Arrived in my mailbox recently was Saskatoon’s grain: the journal of eclectic writing, Vol. 39.2 (winter 2012), their “short grain contest issue,” as poetry judge Jeramy Dodds awarded three prizes (in order) to Tim Bowling, Phoebe Wang and Vincent Colistro, and fiction judge Zsuzsi Gartner awarded three to (in order) Pete Duval, Zack Haslam and Zoey Peterson. It’s interesting to see, especially given that the issue that appears a year from now will be holding my own choices in the poetry category (apparently a mound of poems appear for me to judge in May), thanks to previous editor Sylvia Legris. As Dodds writes about the winning poem, Bowling’s “Gedding Wilder”:

What catches the eye, in this poem, soothes the ear, tweaks the mind. The movement and disposition of this piece shows a cool hand at imagery and complete control of tone. We are treated to language that both jokes and loosens our grip on narrative, while the leaping cinematics sequester any hopes we may have of coming out the same. We are stared at by “every crow / in a photographer’s cloak,” “and all the dark drops of rain / left fingerprints at the scene / of the crime” while there are “totemic salmon / swimming jerkily by.” But if we think this is just a list of acute imagery we are mistaken, for the entirety of the poem’s structure feeds its lyricism, “this cut jumps like that, like life, / life jumps like life.”

To judge, and then to judge. During a comedy awards show last year, Tina Fey said something along the lines that all award shows “are bullshit,” and I mostly agree, but understand also the benefits of highlighting certain works and artists, or even the simple matter of getting money into the hands of poets who are doing interesting works. 

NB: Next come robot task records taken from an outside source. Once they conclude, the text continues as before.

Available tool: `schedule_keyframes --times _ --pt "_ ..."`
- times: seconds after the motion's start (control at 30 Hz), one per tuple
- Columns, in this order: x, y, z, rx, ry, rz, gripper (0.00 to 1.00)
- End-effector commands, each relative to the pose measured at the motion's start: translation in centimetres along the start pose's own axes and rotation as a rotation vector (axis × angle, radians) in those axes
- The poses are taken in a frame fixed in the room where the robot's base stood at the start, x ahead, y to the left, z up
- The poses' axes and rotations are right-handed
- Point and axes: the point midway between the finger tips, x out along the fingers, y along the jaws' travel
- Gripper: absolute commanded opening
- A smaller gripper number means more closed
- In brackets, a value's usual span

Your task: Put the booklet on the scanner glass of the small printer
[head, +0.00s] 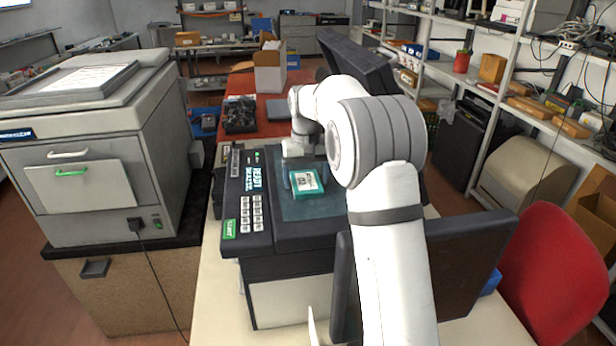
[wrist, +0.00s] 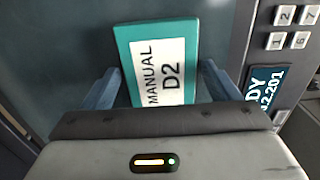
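The booklet (head: 306,182) is teal with a white label reading MANUAL D2. It appears to lie flat on the dark scanner glass (head: 303,210) of the small printer (head: 288,262), toward the glass's far end. My gripper (head: 304,176) is low over it, with one finger on each side. In the wrist view the booklet (wrist: 165,65) sits between the two blue-grey fingers of my gripper (wrist: 158,78). Narrow gaps show beside it, so the fingers look open. The booklet's near edge is hidden by the gripper body.
The small printer's keypad and lit display (head: 256,180) lie left of the glass. A large grey printer (head: 85,140) stands at the left. A dark panel (head: 455,275) stands at the right, partly behind my arm. A red chair (head: 552,270) is farther right. A black crate (head: 239,114) sits behind.

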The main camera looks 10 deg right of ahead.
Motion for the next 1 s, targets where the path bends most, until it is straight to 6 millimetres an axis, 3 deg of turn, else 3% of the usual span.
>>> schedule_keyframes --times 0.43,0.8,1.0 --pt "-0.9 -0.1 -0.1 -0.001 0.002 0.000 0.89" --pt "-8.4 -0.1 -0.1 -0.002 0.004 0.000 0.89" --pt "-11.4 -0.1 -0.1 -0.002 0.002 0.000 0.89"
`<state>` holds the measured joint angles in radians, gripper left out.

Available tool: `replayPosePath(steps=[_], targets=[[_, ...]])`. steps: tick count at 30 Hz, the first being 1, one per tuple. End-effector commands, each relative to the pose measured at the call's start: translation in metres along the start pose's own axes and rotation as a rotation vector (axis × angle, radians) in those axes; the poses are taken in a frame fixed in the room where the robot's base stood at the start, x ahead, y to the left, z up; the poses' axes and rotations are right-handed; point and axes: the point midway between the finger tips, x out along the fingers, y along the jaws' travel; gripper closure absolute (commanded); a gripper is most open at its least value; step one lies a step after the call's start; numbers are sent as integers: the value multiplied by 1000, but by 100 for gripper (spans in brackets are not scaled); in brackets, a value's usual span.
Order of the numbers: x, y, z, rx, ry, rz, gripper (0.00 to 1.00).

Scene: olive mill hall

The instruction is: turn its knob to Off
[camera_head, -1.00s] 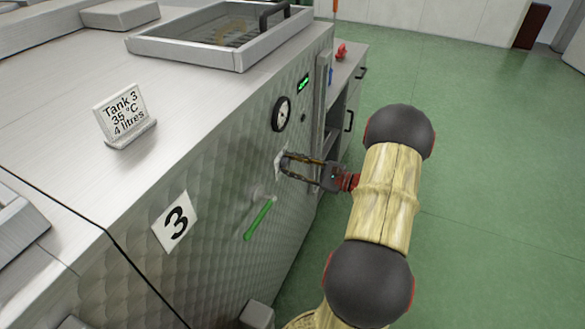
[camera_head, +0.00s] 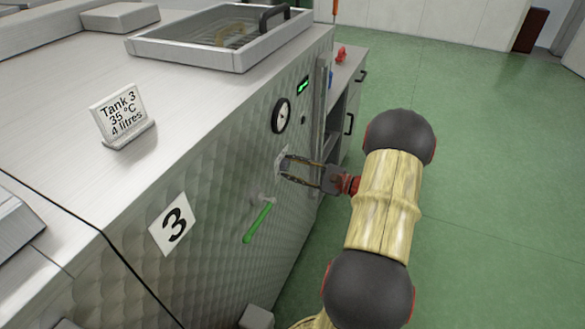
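The steel malaxer tank (camera_head: 190,130) marked 3 fills the left and middle. Its knob (camera_head: 284,165) is on the front panel below a round dial gauge (camera_head: 282,116), mostly hidden by my fingers. My gripper (camera_head: 284,168) reaches in from the right, its two fingers apart, one above the other, with tips at the panel on either side of the knob. I cannot tell whether they press on the knob. The knob's pointer and any Off mark are too small or covered to read.
A green-handled lever (camera_head: 258,221) juts from the panel below left of my gripper. A small green display (camera_head: 303,85) is above the gauge. A sign (camera_head: 122,114) reads "Tank 3, 35 °C, 4 litres". A side bench (camera_head: 350,75) stands behind. Green floor at right is clear.

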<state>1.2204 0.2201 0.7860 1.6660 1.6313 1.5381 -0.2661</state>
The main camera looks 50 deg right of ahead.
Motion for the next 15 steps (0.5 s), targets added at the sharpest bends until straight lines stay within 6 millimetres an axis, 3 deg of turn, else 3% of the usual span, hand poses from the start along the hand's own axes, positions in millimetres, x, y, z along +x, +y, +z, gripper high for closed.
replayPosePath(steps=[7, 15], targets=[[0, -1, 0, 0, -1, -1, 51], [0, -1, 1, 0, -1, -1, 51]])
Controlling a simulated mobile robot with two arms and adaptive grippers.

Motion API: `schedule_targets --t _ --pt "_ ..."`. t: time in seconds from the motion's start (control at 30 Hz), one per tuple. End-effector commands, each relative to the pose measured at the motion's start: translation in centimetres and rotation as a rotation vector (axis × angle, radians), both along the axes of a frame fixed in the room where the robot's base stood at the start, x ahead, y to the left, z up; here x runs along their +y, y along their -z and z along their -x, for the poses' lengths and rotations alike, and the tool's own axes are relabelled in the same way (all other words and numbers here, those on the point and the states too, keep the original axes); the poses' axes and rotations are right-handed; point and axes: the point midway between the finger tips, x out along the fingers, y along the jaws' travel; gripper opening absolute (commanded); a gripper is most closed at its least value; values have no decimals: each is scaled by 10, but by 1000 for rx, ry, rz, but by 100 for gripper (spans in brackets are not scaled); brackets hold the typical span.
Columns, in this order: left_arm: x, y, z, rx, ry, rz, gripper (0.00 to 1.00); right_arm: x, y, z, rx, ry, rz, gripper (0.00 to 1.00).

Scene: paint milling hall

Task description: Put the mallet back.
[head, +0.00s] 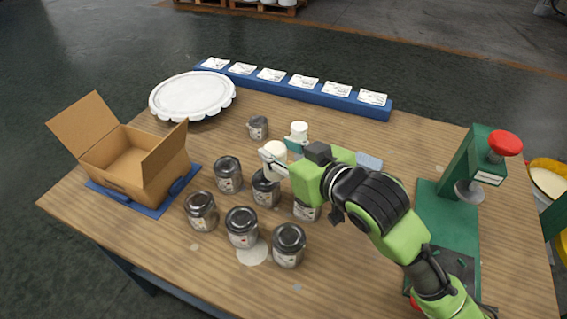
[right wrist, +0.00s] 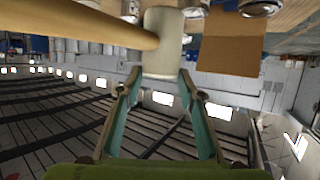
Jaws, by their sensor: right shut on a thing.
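My right gripper (head: 280,160) is over the back of the jar group, shut on the mallet. The mallet's white, cylindrical head (head: 274,150) shows at the fingers. In the right wrist view the mallet head (right wrist: 163,45) is between the tips of the teal fingers (right wrist: 160,76), and its tan handle (right wrist: 80,25) runs off to the left. The handle is not clear in the head view. A second small white piece (head: 299,129) shows just behind the gripper; I cannot tell whether it belongs to the mallet. My left gripper is not in view.
Several dark-lidded jars (head: 242,226) stand below and near the gripper. An open cardboard box (head: 130,165) sits on a blue mat at left. A white scalloped disc (head: 192,95), a blue strip (head: 300,97) with white cards, and a green press (head: 450,205) with a red knob surround the work area.

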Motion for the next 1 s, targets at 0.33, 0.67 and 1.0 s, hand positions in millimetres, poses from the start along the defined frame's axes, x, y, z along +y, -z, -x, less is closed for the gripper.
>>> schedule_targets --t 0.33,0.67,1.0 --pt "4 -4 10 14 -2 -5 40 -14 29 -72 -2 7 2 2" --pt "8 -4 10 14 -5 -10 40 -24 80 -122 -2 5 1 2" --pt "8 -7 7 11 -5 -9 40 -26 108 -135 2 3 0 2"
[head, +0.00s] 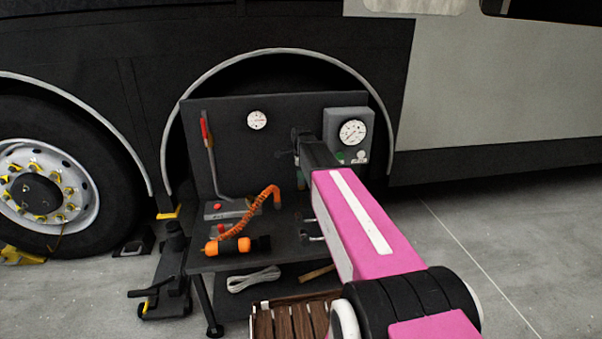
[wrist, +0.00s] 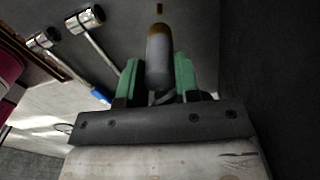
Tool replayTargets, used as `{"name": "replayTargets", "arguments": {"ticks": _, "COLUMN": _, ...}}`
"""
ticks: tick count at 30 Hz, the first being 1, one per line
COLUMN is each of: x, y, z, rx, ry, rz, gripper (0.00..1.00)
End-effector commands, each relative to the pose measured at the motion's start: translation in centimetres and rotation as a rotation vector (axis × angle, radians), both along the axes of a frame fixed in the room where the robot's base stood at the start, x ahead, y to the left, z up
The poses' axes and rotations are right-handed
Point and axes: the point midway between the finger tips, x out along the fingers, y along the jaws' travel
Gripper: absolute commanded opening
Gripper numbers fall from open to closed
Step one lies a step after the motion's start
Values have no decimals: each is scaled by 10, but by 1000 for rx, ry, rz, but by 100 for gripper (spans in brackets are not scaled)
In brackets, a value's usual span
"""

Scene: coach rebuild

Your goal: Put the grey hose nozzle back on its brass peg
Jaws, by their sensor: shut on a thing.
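In the wrist view my gripper (wrist: 158,78) has its green-lined fingers shut on the grey hose nozzle (wrist: 159,58). The nozzle is a grey cylinder with a brass-coloured, narrow front end that points away from the gripper, toward the top of the picture. A dark looped piece shows at its lower end between the fingers. In the head view my pink and black arm reaches to the front of the dark back panel (head: 237,150), and it mostly hides the gripper and nozzle. I cannot make out the brass peg as a separate thing in either view.
A grey gauge box (head: 360,115) is just right of my arm's end. On the bench (head: 205,262) lie an orange-black tool (head: 238,246) with an orange coiled hose (head: 262,199). A red-handled lever (head: 208,145) is at left. Metal fittings (wrist: 85,18) show in the wrist view.

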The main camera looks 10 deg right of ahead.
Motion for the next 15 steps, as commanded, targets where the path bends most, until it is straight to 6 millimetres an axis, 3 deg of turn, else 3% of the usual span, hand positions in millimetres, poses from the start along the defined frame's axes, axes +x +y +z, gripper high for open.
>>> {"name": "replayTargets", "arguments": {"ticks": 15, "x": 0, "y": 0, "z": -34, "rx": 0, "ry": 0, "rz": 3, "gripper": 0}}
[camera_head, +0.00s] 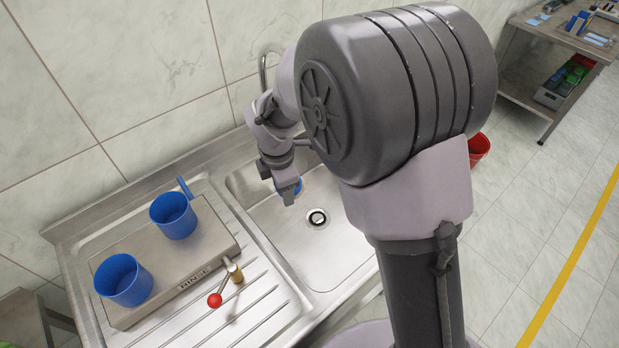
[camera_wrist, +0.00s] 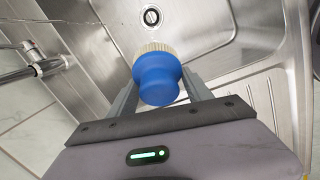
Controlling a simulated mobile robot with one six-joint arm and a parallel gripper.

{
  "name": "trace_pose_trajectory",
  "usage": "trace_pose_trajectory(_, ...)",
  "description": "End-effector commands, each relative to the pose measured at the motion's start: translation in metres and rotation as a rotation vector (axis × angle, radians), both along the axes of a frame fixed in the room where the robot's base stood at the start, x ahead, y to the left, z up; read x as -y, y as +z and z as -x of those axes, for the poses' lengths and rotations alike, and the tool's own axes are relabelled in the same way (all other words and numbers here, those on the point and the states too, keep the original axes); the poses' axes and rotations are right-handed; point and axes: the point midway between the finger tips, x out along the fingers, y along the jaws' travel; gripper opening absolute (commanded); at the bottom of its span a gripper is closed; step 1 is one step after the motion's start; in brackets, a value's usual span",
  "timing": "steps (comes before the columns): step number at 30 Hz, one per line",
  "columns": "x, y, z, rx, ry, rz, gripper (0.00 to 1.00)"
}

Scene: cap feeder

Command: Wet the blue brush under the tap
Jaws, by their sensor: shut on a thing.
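The blue brush (camera_wrist: 158,80) has a rounded blue body and a ring of pale bristles at its far end. My gripper (camera_wrist: 160,85) is shut on it, one finger on each side. In the head view my gripper (camera_head: 289,193) is over the sink basin (camera_head: 335,248), left of and behind the drain (camera_head: 317,218); a bit of the blue brush (camera_head: 297,187) shows beside it. The tap (camera_head: 263,62) stands at the back, partly hidden by my arm. In the wrist view the tap (camera_wrist: 30,60) is at the left, apart from the brush. I cannot tell whether water runs.
Two blue cups (camera_head: 173,216) (camera_head: 122,281) stand on a raised tray marked RINSE (camera_head: 200,255), left of the basin. A red ball knob (camera_head: 215,300) and brass piece (camera_head: 235,272) are on the ribbed drainboard (camera_head: 255,300). A red bin (camera_head: 479,148) stands right.

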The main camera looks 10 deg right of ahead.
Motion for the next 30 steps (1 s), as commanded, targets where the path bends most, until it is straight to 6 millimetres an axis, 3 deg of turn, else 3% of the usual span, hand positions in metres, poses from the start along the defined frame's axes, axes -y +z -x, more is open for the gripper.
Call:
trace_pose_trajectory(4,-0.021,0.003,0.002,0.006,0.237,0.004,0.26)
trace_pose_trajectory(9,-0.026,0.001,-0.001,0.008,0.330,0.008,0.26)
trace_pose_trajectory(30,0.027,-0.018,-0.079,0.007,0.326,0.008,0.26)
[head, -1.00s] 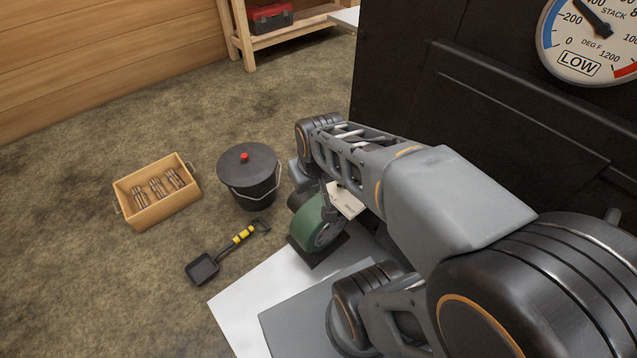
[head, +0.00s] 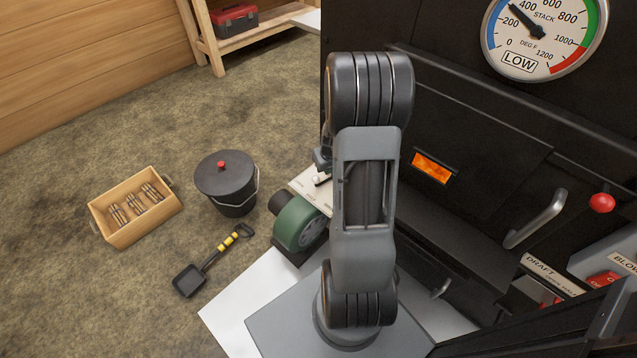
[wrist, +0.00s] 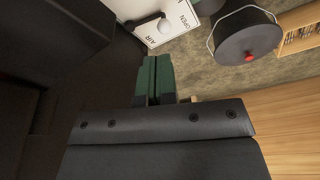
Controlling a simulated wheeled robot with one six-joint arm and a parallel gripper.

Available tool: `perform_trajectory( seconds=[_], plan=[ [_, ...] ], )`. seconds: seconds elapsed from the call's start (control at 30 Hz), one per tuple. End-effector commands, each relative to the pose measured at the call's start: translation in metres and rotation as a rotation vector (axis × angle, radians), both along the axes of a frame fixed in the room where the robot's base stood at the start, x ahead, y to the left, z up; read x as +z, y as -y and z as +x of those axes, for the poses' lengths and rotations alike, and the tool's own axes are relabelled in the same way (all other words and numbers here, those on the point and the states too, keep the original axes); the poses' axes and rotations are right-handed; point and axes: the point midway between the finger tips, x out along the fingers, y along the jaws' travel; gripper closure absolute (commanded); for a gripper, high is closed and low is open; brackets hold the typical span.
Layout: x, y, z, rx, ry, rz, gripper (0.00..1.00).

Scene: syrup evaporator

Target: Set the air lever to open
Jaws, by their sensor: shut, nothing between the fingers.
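The air lever's white plate (head: 308,190) sits behind the green blower in the head view, partly hidden by my arm. In the head view my arm mostly hides the gripper.
The green blower (head: 300,222) stands close to the plate. A lidded black bucket (head: 227,190), a wooden crate (head: 137,210) and a shovel (head: 205,265) are on the floor at left. The black evaporator front, with a door handle (head: 537,218) and red knob (head: 602,202), fills the right.

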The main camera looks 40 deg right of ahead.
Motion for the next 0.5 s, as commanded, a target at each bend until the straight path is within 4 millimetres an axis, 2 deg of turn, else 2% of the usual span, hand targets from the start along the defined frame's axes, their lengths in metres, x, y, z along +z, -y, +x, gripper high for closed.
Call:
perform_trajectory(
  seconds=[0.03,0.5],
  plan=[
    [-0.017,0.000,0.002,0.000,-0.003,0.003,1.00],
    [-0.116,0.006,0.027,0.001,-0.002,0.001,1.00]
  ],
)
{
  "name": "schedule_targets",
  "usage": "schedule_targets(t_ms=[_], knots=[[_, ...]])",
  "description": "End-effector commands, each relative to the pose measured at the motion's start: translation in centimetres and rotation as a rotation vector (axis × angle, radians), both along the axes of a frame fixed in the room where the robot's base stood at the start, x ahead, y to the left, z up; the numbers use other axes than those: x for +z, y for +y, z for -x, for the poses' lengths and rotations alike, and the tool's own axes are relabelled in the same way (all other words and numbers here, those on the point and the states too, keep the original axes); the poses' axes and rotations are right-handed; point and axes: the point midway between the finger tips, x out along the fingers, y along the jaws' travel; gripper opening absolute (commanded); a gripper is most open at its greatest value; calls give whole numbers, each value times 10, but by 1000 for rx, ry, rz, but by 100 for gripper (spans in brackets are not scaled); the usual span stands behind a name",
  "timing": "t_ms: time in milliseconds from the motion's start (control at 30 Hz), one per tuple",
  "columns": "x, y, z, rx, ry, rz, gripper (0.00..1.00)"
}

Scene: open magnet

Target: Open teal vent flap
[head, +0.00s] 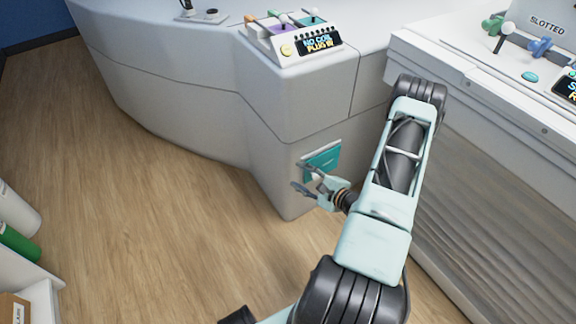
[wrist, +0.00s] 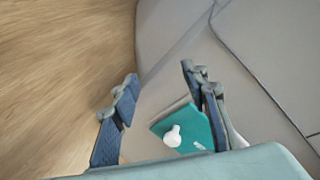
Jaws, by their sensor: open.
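The teal vent flap (head: 322,160) is set low on the grey side panel of the console, near its corner. In the wrist view the flap (wrist: 188,124) shows a white round knob (wrist: 173,136) and a small pale label. My gripper (head: 299,177) is in front of the flap, a little to its left in the head view. In the wrist view my gripper (wrist: 160,80) is open, its two fingers apart with nothing between the tips. The knob lies lower in the picture, between the fingers. I cannot tell how far the flap stands from its panel. The lower part of the flap is hidden.
The grey console (head: 305,110) carries a small control box (head: 290,38) on top. A white unit (head: 490,110) with a ribbed front stands close on the right. Shelves with a green object (head: 18,242) are at the lower left. The wooden floor (head: 130,200) is clear.

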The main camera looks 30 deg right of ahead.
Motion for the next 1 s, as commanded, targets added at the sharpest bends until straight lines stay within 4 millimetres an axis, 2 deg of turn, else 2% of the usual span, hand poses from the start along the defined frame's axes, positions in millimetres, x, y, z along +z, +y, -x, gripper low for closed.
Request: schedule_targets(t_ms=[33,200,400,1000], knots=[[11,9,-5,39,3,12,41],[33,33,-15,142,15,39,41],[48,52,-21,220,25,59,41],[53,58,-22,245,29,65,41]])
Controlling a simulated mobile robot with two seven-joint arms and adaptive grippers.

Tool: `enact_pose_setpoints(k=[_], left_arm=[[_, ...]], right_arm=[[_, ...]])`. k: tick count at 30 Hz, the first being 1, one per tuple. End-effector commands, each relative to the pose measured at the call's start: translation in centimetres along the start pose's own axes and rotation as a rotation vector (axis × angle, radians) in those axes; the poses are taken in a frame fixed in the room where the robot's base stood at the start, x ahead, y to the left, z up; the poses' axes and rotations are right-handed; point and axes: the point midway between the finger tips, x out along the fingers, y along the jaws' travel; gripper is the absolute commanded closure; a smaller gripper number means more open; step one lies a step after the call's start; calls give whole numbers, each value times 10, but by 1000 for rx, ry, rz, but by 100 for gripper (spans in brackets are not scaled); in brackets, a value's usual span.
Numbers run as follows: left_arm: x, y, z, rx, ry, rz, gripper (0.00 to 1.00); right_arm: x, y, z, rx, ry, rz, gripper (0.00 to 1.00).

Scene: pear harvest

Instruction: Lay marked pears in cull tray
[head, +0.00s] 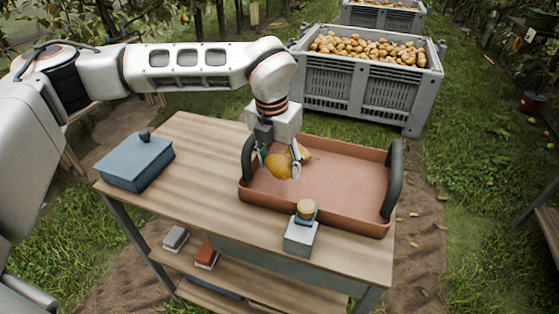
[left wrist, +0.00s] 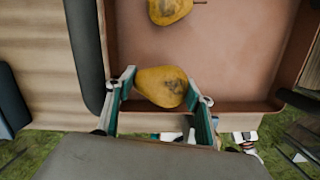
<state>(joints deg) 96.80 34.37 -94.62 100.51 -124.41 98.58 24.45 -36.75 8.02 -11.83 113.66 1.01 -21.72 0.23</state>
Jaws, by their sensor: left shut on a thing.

The Bowling poem doesn’t do it for me, but then again, I wasn’t the judge for last year’s competition (I much preferred the second place piece).

But there are other pieces in the issue as well. Partly because the story is set in Ottawa, I’m intrigued by Robert Lake’s short story, “The Delphic Embroiderer,” an odd tale that can’t quickly be described, but can easily be the exception to the rule that all fiction set on Parliament Hill has to be political. 

Perhaps it might be best to simply give you the opening paragraph, and let you be your own judge:

The shooting of a bewildered moose on Parliament Hill provoked considerable media coverage and, of course, forced me to correlate this unexpected event with chaos theory, which asserts that nature is neither mindlessly orderly nor chaotic. Nature fluctuates predictably, yes predictably, between pattern and random movement. Is moose murder random or a human pattern? If both, in what proportions has Nature blended order and chaos, a statistical challenge worthy of John Nash, perhaps even of Euclid, the triangle guy? Why had the moose strayed from the herd? Most important: what does blood gushing from the moose’s jugular fifty metres from the Prime Minister’s Office portend, if anything?